Avoid July and August if you can. Xi’an gets brutally hot, and the museum’s pit buildings are not fully air-conditioned. The best months are April-May and September-October. Go on a weekday, arrive when the gates open at 8:30 AM, and you’ll have an hour of relative peace before the tour groups descend.
And one more thing: don’t take selfies with the warriors. There are ropes and barriers for a reason. The constant flash from phones, even if it seems harmless, degrades the pigments over time. Just look. Let your eyes do the work that a camera can’t.

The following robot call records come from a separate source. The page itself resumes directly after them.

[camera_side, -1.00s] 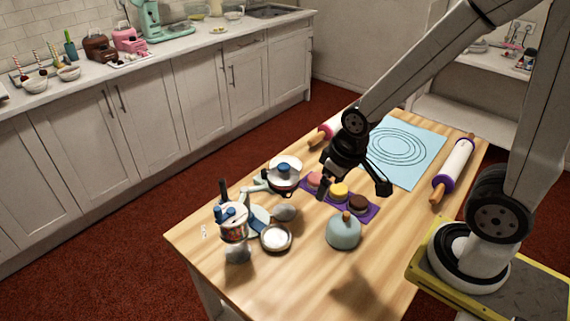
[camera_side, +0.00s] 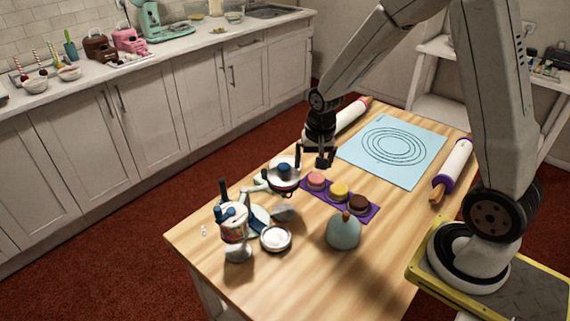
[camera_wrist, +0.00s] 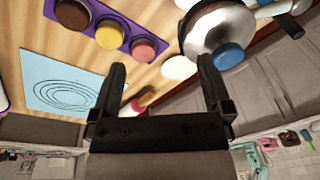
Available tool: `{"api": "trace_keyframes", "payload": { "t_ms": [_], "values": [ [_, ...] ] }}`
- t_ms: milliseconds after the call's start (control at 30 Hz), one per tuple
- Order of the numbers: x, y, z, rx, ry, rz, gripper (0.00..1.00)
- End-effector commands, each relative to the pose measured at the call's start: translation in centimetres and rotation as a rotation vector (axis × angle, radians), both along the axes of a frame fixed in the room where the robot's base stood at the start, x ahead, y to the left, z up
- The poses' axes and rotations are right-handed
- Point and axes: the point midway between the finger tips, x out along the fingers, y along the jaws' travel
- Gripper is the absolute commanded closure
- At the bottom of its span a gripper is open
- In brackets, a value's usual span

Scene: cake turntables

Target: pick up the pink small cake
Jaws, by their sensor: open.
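The pink small cake (camera_side: 317,179) sits at the left end of a purple mat (camera_side: 369,216), beside a yellow cake (camera_side: 339,190) and a brown cake (camera_side: 358,203). In the wrist view the pink cake (camera_wrist: 144,50) is the cake nearest my fingers, toward the left finger and upper middle. My gripper (camera_side: 312,157) is open and empty, above the table just behind and left of the pink cake. Its two fingers also show spread apart in the wrist view (camera_wrist: 161,65). Nothing hides the pink cake.
A round metal turntable with a blue knob (camera_side: 284,170) stands close left of the pink cake. A blue mat (camera_side: 410,160) and rolling pins (camera_side: 453,165) lie behind and right.

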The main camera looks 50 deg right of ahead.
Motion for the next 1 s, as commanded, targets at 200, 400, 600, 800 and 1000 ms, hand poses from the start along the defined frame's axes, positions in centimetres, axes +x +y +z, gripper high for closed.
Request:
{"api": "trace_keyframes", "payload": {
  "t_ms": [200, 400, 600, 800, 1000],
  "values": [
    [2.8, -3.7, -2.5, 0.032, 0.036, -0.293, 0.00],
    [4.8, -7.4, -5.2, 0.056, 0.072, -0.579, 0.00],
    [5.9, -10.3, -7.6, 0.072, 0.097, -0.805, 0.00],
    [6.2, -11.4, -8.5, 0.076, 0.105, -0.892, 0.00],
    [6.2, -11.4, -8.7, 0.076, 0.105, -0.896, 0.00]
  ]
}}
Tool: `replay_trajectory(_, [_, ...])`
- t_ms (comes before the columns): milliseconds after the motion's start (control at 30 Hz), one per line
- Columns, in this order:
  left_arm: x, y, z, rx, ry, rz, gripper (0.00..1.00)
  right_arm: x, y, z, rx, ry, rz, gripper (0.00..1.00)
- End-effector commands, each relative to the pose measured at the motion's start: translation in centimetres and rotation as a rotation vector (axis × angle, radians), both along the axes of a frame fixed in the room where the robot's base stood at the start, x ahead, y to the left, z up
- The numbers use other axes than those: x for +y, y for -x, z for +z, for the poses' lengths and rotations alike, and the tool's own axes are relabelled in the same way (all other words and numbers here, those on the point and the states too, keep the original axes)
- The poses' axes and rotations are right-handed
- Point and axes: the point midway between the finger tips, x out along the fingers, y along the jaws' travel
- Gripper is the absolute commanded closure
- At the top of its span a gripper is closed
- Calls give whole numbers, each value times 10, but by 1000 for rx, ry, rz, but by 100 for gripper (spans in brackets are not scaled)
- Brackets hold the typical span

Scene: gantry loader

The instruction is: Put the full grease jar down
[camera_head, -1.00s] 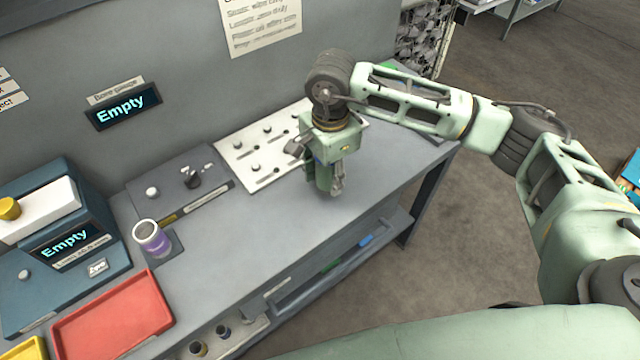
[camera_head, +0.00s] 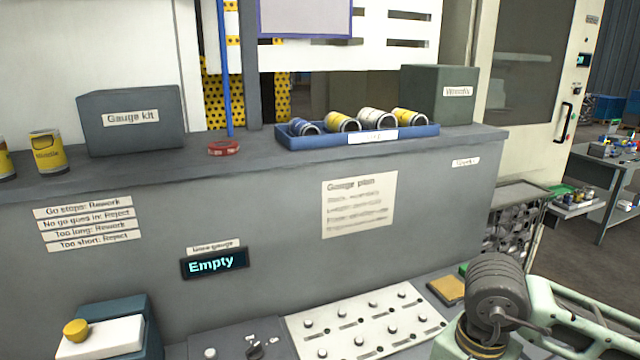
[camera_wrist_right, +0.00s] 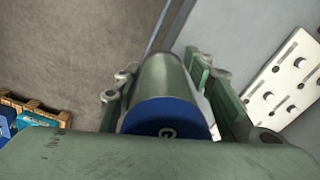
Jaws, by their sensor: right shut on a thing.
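A jar (camera_wrist_right: 166,112) with a dark blue end bearing a pale letter like a G and a grey-green body shows in the right wrist view. My right gripper (camera_wrist_right: 163,72) is shut on it, with a finger on each side. The grey bench surface shows beyond the jar on the right and brown floor on the left. Whether the jar touches the bench cannot be told. In the head view only my right wrist shows at bottom right; the gripper and jar are below the picture. My left gripper is in neither view.
A white plate with pegs (camera_head: 365,322) lies on the bench beside my right wrist. On the ledge above, a blue tray (camera_head: 290,141) holds several cans on their sides. A gauge kit box (camera_head: 132,121) and yellow tins (camera_head: 47,151) stand left; a dark box (camera_head: 438,95) stands right.

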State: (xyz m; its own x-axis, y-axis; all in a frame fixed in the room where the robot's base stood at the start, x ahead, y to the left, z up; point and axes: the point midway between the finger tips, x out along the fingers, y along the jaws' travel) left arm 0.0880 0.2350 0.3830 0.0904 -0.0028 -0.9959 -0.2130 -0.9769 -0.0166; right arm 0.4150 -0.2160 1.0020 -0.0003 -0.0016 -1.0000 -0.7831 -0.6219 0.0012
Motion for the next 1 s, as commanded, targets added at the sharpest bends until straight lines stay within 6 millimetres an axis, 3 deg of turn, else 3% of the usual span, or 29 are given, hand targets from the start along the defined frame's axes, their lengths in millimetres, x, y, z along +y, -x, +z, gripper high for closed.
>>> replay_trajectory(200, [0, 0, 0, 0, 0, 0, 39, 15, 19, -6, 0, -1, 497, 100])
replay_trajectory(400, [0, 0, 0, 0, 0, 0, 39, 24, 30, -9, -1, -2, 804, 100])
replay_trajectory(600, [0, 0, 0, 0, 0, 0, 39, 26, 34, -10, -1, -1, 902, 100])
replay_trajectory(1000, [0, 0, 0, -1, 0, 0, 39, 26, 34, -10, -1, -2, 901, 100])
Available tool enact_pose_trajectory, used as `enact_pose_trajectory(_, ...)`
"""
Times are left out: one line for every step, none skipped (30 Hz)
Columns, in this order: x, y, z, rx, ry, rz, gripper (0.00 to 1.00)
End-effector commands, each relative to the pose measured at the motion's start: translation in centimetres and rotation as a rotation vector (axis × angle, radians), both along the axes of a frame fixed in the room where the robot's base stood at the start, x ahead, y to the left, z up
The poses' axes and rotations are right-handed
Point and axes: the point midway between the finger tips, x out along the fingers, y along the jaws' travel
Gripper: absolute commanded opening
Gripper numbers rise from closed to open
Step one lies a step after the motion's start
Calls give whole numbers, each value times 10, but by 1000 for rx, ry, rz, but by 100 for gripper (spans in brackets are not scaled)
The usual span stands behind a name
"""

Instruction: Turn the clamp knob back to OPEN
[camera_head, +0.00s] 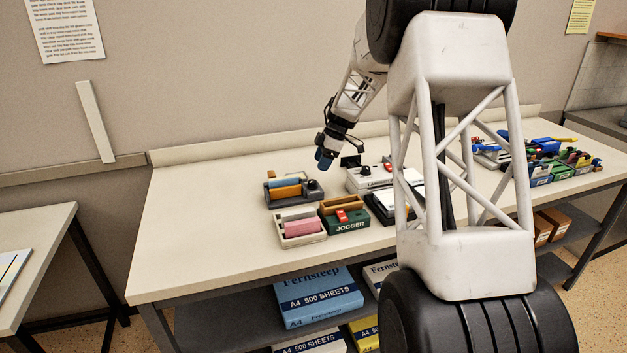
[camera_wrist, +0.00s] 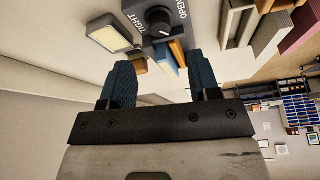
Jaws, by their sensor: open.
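The clamp knob (camera_wrist: 159,20) is round and dark, on a grey housing (camera_wrist: 155,45) marked TIGHT on the left and OPEN on the right in the wrist view. I cannot tell clearly where its pointer stands. In the head view the grey clamp unit (camera_head: 309,192) stands on the table with blue and orange pieces in it. My gripper (camera_head: 324,160) is above and a little right of the unit. In the wrist view its blue fingers (camera_wrist: 160,64) are spread and empty. The knob lies beyond the fingertips, roughly midway between them, apparently untouched.
A pale tray with a pink block (camera_head: 301,242) and a green JOGGER box (camera_head: 347,226) stand in front of the unit. A white device (camera_head: 368,181) stands to the right. The table's left part (camera_head: 205,225) is clear.

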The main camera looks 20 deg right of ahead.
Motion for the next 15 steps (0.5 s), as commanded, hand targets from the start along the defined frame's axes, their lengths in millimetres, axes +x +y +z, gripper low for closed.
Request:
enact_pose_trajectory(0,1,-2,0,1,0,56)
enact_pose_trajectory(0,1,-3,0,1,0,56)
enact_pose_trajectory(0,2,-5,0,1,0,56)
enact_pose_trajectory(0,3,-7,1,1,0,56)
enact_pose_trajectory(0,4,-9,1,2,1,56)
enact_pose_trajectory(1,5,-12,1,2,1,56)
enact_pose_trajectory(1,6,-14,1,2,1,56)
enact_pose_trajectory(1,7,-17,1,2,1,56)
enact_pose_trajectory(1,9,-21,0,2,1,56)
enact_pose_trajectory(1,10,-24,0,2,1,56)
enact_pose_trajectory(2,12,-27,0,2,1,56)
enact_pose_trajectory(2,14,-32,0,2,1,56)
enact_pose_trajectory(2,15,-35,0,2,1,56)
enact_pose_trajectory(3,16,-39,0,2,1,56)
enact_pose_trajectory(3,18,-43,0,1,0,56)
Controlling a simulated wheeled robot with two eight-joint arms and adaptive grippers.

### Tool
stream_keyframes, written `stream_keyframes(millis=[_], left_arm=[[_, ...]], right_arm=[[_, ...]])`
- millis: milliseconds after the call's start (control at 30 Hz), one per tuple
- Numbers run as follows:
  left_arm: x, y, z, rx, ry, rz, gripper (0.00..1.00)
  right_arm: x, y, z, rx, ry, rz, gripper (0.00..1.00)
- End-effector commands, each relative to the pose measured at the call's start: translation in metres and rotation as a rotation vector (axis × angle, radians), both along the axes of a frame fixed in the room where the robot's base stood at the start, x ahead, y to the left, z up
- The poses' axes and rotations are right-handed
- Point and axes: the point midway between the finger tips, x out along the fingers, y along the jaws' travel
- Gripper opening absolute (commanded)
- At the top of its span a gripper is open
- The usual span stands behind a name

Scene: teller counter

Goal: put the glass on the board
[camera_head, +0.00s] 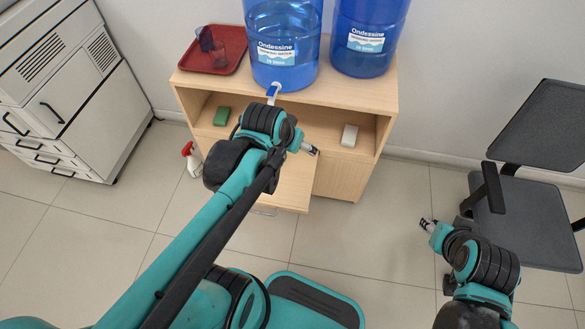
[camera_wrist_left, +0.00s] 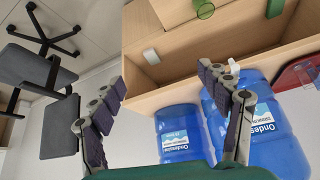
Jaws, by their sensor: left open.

The Legacy: What 8,000 Clay Soldiers Teach Us
The terracotta army is many things: a marvel of ancient engineering, a window into Qin military tactics, a testament to brutal labor organization. But what strikes me most, standing in Pit 1, is the ambition.
This was an emperor who refused to accept the limits of death. If he couldn’t live forever, he would bring his empire with him into the ground. He would freeze time itself in clay. And in a strange way, he succeeded. The Qin dynasty collapsed just three years after his death—overthrown by rebel armies in 206 BCE. But the terracotta army has outlasted every dynasty that followed. It will likely outlast our own.
Every figure represents hours of anonymous labor—the hands of craftsmen whose names were never recorded, whose faces we will never see, who died in the same pits where they worked. The emperor’s name is famous. Theirs are lost. That imbalance is uncomfortable, and it should be. The terracotta warriors are not just art. They are a monument to the cost of absolute power.
But they are also a monument to human creativity under impossible conditions. Someone, 2,200 years ago, looked at a lump of clay and saw a soldier. Then another. Then 8,000 more. That person was likely terrified of the emperor—refusal to work meant death. And yet, in the margins of that terror, he made something beautiful. Thousands of tiny choices: the tilt of a head, the curve of a mustache, the way a kneeling archer’s fingers wrap around an invisible bowstring.
The emperor wanted an army to serve him in the afterlife. What he got, instead, was a gift to all of humanity.
And it all started with a farmer, a shovel, and a hole in the ground.